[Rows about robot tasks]
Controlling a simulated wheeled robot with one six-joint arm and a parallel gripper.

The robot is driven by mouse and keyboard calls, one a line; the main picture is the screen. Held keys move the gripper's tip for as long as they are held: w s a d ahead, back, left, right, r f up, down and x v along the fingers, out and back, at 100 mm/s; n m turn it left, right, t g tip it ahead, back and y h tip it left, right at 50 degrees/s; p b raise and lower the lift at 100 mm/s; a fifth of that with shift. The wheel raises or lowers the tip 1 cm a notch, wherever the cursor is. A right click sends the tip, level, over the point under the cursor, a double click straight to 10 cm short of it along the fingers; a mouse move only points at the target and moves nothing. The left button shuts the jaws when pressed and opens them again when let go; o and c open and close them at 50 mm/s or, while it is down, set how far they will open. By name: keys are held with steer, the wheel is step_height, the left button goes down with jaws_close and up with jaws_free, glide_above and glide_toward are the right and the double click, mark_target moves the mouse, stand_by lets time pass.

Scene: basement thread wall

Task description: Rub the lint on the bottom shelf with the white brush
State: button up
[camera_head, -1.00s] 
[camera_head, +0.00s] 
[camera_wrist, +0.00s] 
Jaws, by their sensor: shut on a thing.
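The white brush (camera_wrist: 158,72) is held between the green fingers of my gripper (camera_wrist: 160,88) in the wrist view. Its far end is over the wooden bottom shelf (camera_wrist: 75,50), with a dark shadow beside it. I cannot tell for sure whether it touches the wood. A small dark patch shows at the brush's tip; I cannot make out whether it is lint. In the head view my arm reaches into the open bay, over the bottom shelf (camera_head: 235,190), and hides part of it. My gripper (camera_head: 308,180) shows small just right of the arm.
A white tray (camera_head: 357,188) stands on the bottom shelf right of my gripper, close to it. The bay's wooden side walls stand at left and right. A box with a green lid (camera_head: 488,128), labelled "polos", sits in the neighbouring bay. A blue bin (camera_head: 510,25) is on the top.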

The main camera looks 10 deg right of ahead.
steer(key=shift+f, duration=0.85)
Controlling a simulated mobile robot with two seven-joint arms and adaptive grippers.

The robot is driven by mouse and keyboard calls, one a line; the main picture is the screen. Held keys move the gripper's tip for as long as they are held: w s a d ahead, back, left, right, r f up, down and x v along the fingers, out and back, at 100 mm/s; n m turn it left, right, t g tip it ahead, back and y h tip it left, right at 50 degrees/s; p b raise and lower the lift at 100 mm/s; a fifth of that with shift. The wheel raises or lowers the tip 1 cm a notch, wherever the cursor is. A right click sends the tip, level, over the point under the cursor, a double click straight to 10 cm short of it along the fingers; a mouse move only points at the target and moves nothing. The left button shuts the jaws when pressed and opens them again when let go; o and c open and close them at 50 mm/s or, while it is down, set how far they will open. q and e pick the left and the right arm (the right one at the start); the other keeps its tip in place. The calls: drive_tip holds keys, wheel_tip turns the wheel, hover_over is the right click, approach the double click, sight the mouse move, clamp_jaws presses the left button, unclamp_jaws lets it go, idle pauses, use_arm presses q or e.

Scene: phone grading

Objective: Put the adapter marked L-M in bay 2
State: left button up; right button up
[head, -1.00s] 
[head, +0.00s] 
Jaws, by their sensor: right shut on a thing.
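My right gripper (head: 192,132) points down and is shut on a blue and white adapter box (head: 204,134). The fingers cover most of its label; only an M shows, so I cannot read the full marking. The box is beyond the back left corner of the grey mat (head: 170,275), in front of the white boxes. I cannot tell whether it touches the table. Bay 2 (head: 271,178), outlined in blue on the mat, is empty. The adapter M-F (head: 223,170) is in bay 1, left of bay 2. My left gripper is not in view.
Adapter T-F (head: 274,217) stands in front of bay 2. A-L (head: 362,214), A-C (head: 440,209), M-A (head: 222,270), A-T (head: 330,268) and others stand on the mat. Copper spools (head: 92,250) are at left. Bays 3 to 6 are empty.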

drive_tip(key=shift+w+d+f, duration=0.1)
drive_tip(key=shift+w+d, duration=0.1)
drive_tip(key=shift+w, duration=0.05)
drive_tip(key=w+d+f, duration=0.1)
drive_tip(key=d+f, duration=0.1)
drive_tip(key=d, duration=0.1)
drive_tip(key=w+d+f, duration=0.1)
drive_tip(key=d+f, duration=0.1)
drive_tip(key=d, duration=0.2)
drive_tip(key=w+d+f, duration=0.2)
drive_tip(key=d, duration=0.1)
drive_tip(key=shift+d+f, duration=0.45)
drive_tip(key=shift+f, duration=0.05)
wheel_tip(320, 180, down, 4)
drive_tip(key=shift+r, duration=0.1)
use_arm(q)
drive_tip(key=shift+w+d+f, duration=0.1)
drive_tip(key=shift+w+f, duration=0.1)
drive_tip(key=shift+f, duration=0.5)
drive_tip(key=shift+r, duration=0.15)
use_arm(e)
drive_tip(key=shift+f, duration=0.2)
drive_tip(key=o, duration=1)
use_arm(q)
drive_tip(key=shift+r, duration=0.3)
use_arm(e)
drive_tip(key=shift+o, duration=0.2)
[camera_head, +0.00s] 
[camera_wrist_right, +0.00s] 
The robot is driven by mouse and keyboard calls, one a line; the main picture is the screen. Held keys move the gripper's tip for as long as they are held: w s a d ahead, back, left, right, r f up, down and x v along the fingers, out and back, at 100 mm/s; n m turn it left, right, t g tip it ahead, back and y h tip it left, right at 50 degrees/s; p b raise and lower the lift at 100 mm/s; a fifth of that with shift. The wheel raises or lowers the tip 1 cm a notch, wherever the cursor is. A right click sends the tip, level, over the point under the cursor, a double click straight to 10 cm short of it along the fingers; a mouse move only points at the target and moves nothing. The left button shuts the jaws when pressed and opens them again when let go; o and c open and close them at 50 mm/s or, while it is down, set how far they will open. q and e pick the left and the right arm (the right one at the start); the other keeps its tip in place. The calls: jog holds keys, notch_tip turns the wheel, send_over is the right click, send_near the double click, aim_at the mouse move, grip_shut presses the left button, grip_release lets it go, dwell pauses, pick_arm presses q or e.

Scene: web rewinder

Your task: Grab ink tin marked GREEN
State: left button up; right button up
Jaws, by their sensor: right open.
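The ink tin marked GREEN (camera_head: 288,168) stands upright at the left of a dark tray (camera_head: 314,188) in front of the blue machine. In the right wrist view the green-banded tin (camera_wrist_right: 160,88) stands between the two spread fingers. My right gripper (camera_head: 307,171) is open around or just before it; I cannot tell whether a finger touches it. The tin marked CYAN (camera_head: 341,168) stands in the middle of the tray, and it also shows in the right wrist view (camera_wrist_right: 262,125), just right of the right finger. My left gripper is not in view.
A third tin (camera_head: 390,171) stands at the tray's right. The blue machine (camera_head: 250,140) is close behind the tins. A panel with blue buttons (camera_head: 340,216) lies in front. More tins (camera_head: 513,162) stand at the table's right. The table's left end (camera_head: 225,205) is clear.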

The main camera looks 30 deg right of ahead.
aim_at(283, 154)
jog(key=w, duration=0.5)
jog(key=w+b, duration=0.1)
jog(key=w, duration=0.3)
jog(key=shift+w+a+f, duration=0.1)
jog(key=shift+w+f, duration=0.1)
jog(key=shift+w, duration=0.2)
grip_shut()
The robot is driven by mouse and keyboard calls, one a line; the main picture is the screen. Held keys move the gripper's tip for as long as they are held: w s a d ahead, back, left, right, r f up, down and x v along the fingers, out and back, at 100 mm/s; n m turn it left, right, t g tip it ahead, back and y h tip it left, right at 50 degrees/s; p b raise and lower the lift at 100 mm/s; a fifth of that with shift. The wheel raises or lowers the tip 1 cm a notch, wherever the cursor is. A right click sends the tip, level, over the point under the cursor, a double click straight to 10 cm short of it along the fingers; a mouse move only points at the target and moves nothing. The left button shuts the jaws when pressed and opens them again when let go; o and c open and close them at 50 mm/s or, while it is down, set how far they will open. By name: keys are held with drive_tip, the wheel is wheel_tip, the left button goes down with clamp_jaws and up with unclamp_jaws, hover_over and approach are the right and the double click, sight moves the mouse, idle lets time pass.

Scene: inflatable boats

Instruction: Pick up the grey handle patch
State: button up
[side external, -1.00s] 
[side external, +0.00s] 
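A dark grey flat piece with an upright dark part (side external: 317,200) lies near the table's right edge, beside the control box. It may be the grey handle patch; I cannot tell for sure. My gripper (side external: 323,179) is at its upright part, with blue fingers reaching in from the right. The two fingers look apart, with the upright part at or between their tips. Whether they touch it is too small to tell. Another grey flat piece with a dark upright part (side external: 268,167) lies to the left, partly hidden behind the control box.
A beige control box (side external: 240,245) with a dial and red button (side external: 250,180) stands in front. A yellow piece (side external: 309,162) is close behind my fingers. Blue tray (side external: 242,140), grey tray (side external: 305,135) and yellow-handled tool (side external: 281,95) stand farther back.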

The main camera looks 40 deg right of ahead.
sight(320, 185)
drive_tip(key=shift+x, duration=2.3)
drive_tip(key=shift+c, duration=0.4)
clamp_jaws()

#### Task objective
Return exactly the lines from the line that has "[camera_head, -1.00s]" to the line that has "[camera_wrist, +0.00s]", both of them included.

#### Task solution
[camera_head, -1.00s] 
[camera_head, +0.00s] 
[camera_wrist, +0.00s] 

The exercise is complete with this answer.